EXERCISE DETAILS: Pictures stay out of the copy. Repeat exactly the lines from the first entry below through the line that contains "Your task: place", and nothing beyond.

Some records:
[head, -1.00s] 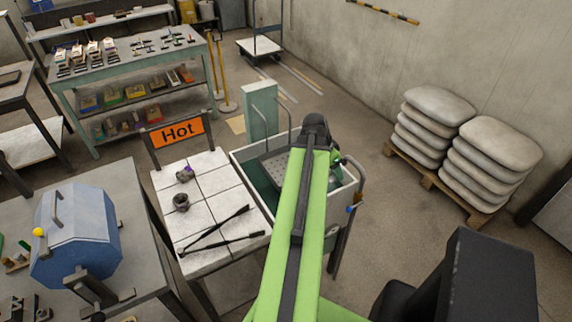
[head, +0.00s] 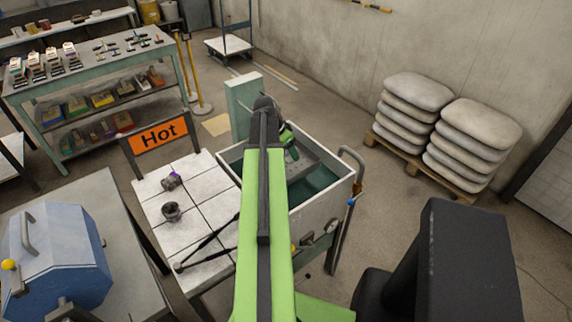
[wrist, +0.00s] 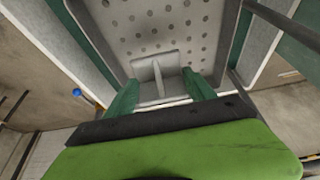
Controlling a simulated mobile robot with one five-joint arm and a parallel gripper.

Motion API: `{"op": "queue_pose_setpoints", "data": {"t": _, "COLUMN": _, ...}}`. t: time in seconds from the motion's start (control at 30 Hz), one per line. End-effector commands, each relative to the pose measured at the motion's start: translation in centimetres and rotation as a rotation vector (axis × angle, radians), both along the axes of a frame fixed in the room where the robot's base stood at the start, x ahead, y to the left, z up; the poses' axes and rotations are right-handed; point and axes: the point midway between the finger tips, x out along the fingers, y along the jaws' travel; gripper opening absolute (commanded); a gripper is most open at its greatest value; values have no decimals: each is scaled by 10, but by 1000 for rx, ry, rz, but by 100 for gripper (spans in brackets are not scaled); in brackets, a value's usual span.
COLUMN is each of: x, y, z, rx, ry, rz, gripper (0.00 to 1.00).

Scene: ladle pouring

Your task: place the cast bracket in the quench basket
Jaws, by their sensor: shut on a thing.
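The cast bracket (wrist: 158,72) is a pale grey angled piece with an upright rib. In the wrist view it sits between the two green fingers of my gripper (wrist: 160,92), which is shut on it. Below it is the quench basket (wrist: 195,15), a grey tray with round holes. I cannot tell whether the bracket touches the basket floor. In the head view my gripper (head: 289,141) is over the far part of the white quench tank (head: 320,215). My arm hides the bracket and much of the basket there.
Left of the tank is a tiled table (head: 190,240) with tongs and two small dark parts, and an orange "Hot" sign (head: 158,135) behind. A blue drum-like device (head: 50,255) stands on the near left bench. Stacked sacks (head: 470,145) are on a pallet at right.

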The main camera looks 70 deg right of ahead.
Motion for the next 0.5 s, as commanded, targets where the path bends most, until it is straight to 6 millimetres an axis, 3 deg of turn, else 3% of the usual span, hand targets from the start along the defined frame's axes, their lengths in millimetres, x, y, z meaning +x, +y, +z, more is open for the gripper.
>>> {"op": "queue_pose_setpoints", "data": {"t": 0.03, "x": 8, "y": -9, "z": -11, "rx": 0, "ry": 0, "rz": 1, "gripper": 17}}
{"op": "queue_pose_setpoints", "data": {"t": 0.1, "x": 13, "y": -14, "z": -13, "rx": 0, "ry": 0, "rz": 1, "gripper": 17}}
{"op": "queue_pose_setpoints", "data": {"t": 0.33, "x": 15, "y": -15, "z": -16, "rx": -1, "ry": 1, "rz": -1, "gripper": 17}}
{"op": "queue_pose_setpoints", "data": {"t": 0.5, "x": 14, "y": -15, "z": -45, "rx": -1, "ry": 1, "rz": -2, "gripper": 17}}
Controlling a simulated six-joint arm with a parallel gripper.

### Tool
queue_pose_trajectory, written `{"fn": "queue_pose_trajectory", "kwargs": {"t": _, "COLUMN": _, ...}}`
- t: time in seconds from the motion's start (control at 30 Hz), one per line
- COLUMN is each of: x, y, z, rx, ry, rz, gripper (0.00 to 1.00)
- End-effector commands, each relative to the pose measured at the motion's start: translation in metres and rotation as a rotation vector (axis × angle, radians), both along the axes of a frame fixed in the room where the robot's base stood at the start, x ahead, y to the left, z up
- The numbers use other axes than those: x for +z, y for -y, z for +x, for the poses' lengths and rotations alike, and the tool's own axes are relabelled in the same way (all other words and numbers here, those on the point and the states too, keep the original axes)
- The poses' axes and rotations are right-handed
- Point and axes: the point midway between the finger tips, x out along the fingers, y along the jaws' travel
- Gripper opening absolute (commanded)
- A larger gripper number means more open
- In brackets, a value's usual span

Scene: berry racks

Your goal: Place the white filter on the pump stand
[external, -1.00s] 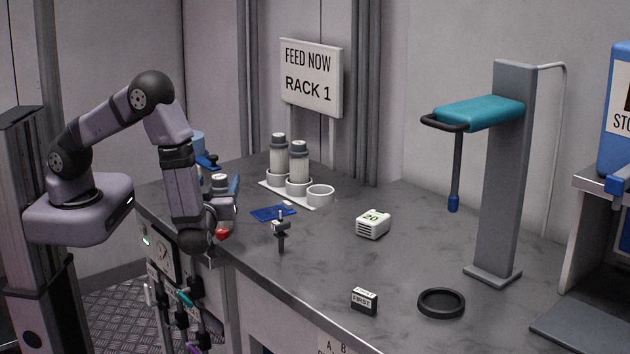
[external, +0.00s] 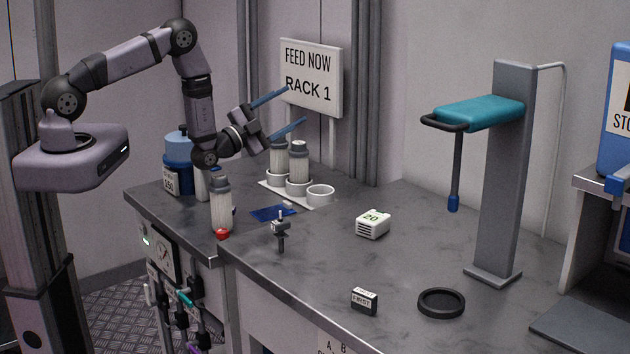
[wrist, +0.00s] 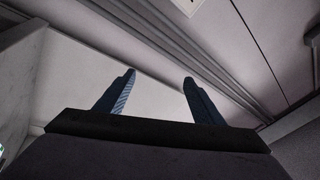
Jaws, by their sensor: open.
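My gripper (external: 297,107) is raised over the back of the counter, tilted up toward the sign, its two blue fingers apart. In the wrist view my gripper (wrist: 158,76) has nothing between the fingers. A white ribbed filter with a grey cap (external: 221,208) stands upright at the counter's left front, well apart from my gripper. A red knob (external: 222,233) is at its foot; I cannot make out the pump stand under it. Two similar filters, a rear one (external: 279,157) and a front one (external: 299,168), stand in white cups behind, below my fingers.
An empty white cup (external: 320,193) is beside the two filters. A sign (external: 308,80) stands close to my fingers. A blue container (external: 177,163) is at the left rear. A small clamp post (external: 281,232) and white box (external: 373,223) stand mid-counter.

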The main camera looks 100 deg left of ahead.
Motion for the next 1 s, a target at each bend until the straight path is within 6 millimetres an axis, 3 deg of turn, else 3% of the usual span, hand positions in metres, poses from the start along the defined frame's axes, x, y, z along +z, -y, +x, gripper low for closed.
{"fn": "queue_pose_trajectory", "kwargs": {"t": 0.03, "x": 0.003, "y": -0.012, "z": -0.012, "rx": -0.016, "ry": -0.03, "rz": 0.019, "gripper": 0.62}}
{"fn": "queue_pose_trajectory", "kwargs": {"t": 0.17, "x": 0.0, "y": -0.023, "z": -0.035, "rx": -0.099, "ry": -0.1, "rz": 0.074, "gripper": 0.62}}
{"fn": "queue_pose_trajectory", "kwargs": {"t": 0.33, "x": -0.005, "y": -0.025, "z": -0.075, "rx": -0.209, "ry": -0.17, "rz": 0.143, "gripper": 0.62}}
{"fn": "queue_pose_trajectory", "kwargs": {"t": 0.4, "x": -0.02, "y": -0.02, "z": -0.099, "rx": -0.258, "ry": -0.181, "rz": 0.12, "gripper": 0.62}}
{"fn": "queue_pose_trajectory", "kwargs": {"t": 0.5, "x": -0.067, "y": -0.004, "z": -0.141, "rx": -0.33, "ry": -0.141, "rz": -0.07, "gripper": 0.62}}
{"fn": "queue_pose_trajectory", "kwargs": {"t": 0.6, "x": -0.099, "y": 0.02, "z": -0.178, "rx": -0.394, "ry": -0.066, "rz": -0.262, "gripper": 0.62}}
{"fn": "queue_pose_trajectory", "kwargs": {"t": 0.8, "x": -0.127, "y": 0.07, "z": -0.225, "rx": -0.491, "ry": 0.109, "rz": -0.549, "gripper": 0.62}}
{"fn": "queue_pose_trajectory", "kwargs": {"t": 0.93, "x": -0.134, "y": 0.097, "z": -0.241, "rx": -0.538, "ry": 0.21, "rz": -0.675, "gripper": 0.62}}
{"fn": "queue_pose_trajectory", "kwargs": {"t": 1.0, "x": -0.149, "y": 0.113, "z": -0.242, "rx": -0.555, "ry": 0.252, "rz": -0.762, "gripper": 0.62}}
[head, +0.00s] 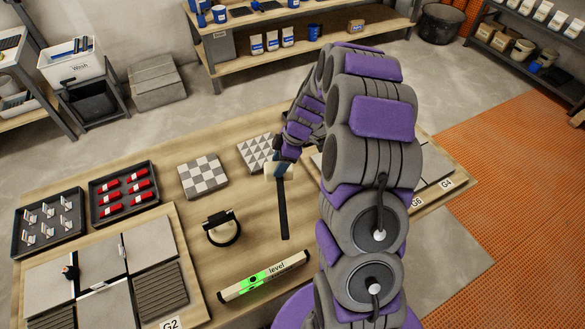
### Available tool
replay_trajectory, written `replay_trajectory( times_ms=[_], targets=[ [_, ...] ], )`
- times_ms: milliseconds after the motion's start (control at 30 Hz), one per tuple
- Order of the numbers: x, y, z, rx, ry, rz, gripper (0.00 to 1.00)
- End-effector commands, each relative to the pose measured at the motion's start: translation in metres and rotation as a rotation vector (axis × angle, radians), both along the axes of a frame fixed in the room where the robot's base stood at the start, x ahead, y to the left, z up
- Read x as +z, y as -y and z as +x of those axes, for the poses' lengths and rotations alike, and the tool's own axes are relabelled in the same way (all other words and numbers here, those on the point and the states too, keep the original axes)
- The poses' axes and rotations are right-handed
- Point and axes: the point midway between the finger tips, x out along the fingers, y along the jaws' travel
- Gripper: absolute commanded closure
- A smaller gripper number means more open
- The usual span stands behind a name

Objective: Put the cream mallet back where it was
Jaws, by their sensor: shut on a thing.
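The cream mallet (282,205) is in the middle of the table in the head view, with its pale head at the top and its dark handle pointing toward the near side. My gripper (281,166) is at the mallet's head and is shut on it. The jaws partly cover the head. I cannot tell whether the mallet touches the table or hangs just above it.
The wooden table (185,222) is bare around the handle. A black suction-cup tool (222,229) is to the left, a green-lit level (263,277) nearer, and patterned tiles (203,176) behind left. Trays of red wedges (124,190) and clips (48,224) and grey tiles stand farther left.

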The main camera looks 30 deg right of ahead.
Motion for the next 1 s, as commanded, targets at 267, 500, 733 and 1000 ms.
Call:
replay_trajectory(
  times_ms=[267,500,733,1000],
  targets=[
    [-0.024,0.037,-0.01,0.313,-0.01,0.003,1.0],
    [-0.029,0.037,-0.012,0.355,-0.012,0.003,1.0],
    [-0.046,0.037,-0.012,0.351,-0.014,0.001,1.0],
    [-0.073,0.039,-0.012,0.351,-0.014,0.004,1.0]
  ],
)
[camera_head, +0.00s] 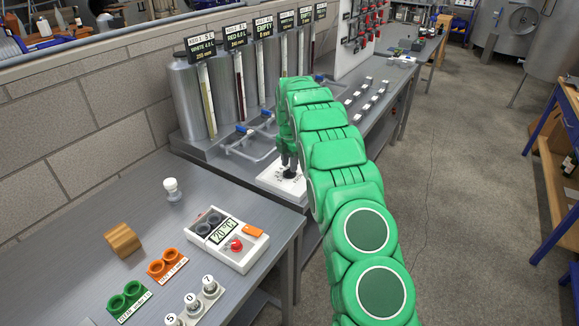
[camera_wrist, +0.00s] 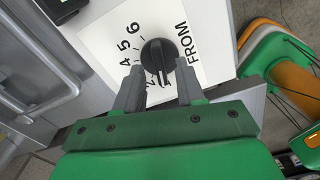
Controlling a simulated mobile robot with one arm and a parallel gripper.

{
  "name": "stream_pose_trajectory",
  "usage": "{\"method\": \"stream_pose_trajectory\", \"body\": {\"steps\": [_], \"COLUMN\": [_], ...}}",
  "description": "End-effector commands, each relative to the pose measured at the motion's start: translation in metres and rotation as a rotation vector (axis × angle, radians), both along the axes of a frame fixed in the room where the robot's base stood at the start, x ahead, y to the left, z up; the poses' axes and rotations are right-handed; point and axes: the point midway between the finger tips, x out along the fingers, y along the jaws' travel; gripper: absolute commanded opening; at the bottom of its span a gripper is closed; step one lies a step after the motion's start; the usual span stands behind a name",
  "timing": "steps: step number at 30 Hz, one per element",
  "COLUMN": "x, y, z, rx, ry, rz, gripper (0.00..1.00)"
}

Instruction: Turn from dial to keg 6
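The FROM dial is a black knob (camera_wrist: 158,53) on a white plate (camera_wrist: 105,45) marked with numbers; 4, 5 and 6 read clearly in the wrist view. The lower numbers are partly hidden by the knob and a finger. The knob's bar points down toward my gripper, away from the 6; its exact number cannot be read. My gripper (camera_wrist: 160,75) has its two fingers apart, one on each side of the bar; contact cannot be made out. In the head view my gripper (camera_head: 288,168) points down over the white dial plate (camera_head: 267,178).
Several steel kegs (camera_head: 184,95) with signs and level tubes stand along the wall behind the dial. Blue-handled valves (camera_head: 243,130) sit in front. The near table holds a temperature box (camera_head: 245,258), a white-capped bottle (camera_head: 173,190) and coloured holders (camera_head: 166,267). The floor at right is open.

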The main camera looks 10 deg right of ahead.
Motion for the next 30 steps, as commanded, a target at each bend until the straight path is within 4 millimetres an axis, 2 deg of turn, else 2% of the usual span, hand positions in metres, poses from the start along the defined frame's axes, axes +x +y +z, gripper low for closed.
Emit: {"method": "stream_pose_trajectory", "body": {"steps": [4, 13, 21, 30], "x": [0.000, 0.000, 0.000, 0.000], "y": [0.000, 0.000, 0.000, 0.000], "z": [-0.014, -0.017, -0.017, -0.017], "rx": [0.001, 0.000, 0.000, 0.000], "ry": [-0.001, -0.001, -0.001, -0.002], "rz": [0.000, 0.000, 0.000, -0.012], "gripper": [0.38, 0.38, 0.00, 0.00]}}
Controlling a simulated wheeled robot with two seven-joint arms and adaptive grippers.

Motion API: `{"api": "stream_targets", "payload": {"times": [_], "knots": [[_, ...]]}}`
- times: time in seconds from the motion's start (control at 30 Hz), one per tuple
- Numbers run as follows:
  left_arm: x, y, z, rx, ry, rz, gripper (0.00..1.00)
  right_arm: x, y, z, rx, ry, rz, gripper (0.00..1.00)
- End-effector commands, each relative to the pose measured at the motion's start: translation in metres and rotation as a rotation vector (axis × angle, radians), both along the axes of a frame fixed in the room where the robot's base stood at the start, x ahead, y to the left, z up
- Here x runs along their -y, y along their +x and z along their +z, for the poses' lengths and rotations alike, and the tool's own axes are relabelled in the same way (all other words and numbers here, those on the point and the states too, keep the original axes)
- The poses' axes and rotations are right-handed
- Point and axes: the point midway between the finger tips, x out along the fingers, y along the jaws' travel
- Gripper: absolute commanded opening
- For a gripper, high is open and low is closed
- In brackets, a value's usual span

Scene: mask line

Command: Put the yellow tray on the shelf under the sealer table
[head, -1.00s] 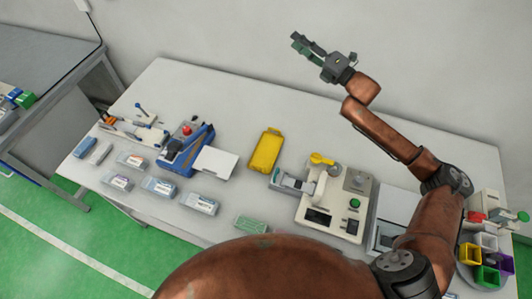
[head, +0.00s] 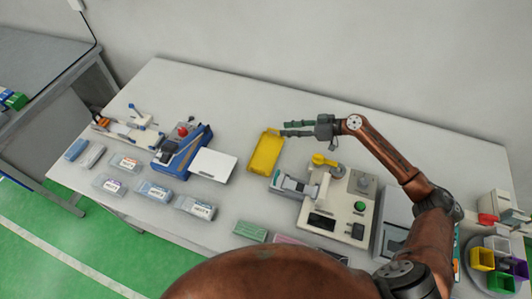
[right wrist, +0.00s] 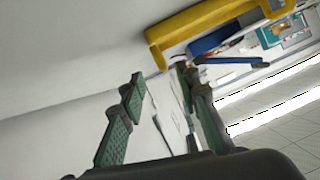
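The yellow tray (head: 265,154) lies flat on the white sealer table (head: 235,105), between the blue machine and the beige sealer. It also shows in the right wrist view (right wrist: 205,24), beyond the fingers. My right gripper (head: 283,129) is open, its two green-padded fingers apart and pointing left at the tray's upper right end. In the right wrist view, the gap between the fingers (right wrist: 160,90) looks empty, and the tray appears ahead of them. Whether a finger touches the tray I cannot tell. My left gripper is not in view. The shelf under the table is hidden.
The beige sealer (head: 337,207) stands just right of the tray. A blue machine (head: 182,148) with a white plate (head: 213,166) stands left. Several labelled packs (head: 153,191) lie along the front edge. Coloured bins (head: 495,262) stand at far right. The table's back strip is clear.

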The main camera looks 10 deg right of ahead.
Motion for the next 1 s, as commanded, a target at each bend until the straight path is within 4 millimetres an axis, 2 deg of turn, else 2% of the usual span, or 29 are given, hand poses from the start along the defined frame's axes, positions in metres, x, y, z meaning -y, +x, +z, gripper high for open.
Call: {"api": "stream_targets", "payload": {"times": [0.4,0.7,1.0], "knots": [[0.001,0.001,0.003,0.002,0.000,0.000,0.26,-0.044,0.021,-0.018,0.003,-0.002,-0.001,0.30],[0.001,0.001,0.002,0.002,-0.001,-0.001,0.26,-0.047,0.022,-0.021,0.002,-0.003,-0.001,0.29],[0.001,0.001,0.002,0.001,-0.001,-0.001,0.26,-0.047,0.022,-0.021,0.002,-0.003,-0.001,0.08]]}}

EXERCISE RESPONSE:
[head, -1.00s] 
[head, +0.00s] 
[wrist, +0.00s] 
Controlling a simulated mobile robot with one five-joint arm and a parallel gripper.

Motion API: `{"op": "queue_pose_setpoints", "data": {"t": _, "COLUMN": _, ...}}`. t: time in seconds from the motion's start (control at 30 Hz), one per line. End-effector commands, each relative to the pose measured at the motion's start: translation in centimetres and rotation as a rotation vector (axis × angle, radians), both along the axes of a frame fixed in the room where the robot's base stood at the start, x ahead, y to the left, z up; the poses' axes and rotations are right-handed; point and axes: the point midway between the finger tips, x out along the fingers, y along the jaws' travel; gripper opening absolute (commanded); a gripper is most open at its greatest value; values have no decimals: each is scaled by 10, but by 1000 for rx, ry, rz, but by 100 for gripper (spans in brackets are not scaled); in brackets, a value's usual span.
COLUMN is each of: x, y, z, rx, ry, rz, gripper (0.00 to 1.00).

Scene: ladle pouring

Your task: place the cast bracket in the quench basket

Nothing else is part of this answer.